Did Greenberg, Virginia Tech really snub MVP Curry during recruitment?

Stephen Curry won the NBA MVP Award this year, leading even more people to wonder what former Virginia Tech head coach Seth Greenberg was thinking when he didn't offer him a scholarship. But there's a lot more to the story. 

Nothing is ever as simple as it seems.

Like Michael Jordan being cut from his high school varsity team or Russell Wilson being told by former NC State head coach Tom O’Brien that he was no longer wanted so Mike Glennon could take over, those aren’t the whole stories, but there are some elements of truth.

In that same vein, beware of the legend of NBA MVP Stephen Curry and former Virginia Tech head coach Seth Greenberg.

Curry’s father Dell was arguably the best player in Virginia Tech history, and he had a long NBA career too. He wanted his oldest son to go be a Hokie and his son wanted to be there too.
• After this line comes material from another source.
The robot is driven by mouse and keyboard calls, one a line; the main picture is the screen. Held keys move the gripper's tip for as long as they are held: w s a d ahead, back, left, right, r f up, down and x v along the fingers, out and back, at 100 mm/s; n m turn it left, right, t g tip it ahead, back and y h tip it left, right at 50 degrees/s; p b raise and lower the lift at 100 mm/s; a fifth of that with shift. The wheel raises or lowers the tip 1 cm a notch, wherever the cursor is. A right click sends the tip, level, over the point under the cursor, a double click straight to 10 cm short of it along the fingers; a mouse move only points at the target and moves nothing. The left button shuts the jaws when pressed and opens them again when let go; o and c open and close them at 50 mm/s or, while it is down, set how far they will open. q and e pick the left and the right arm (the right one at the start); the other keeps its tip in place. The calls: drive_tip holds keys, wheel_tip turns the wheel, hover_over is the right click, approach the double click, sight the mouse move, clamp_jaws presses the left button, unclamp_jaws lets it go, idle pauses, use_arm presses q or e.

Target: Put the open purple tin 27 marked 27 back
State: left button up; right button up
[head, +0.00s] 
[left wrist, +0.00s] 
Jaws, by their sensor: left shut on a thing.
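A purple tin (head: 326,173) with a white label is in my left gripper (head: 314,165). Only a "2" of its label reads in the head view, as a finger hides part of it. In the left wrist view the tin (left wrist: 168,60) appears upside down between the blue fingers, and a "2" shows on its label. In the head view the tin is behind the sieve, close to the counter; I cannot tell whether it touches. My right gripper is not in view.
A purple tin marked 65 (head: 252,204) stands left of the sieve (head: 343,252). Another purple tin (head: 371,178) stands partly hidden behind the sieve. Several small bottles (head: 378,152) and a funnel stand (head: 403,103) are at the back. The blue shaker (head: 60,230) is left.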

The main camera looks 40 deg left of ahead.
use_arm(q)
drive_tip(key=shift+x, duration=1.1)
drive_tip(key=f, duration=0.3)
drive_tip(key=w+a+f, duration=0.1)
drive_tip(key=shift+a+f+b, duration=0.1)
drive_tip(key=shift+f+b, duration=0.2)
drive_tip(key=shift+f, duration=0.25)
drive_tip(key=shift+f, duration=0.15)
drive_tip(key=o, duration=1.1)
But Virginia Tech wouldn’t offer him a scholarship.

The initial reaction to that is, of course, "How could that possibly happen?" But that’s where that convenient benefit of hindsight pays off.

This has been a legend that has only grown, and it began during Curry’s sophomore season at Davidson in 2008, when he carried the Wildcats to the Elite Eight, where they very nearly knocked off eventual national champ Kansas. He carried Davidson in the tournament, and the nation came to learn more about him, including that he had been second in the country in freshman scoring in 2007 — behind only Kevin Durant.

Accusatory eyes turned to Blacksburg, where Greenberg was still the head coach at the time. His team had missed the NCAA tournament for the first of what would end up being four straight times, many of which were very close misses. But the previous season in 2007 — what would have been Curry’s freshman year — he got the Hokies to the tourney for the first time since 1996.

So what exactly happened? Not just with Greenberg, but with the rest of the ACC, frankly — even schools like Duke and North Carolina in particular, who also missed on an in-state kid that would become a superstar?

As usual, it’s never as simple as it seems on the surface.

Curry has always been skinny — even now, his Golden State uniform often seems to hang loosely off of him — but he was even skinnier in high school, not to mention 5-foot-4 as a freshman at Charlotte Christian School. The school goes from kindergarten-12th grade, and has a total enrollment of just over 1,000 students. To call it ‘small’ would seem like an understatement.

But the school is not invisible. Other great players came out of it, like NC State’s Todd Fuller. And while Curry was small, he grew, slowly but surely. He was 5-8 as a junior and right around 6-0′ as a senior — but barely 160 pounds soaking wet.

Curry also didn’t play AAU basketball, a place where some of the more unheralded prospects often make a name for themselves. So the only thing schools offering him had to go on was his exceptional shooting stroke and the way he played against other small-school teams (which isn’t much).

Davidson head coach Bob McKillop loved what he saw out of Curry, naturally, and Davidson was one of three schools to offer Curry a scholarship. The others were VCU (pre-Shaka Smart) and Winthrop.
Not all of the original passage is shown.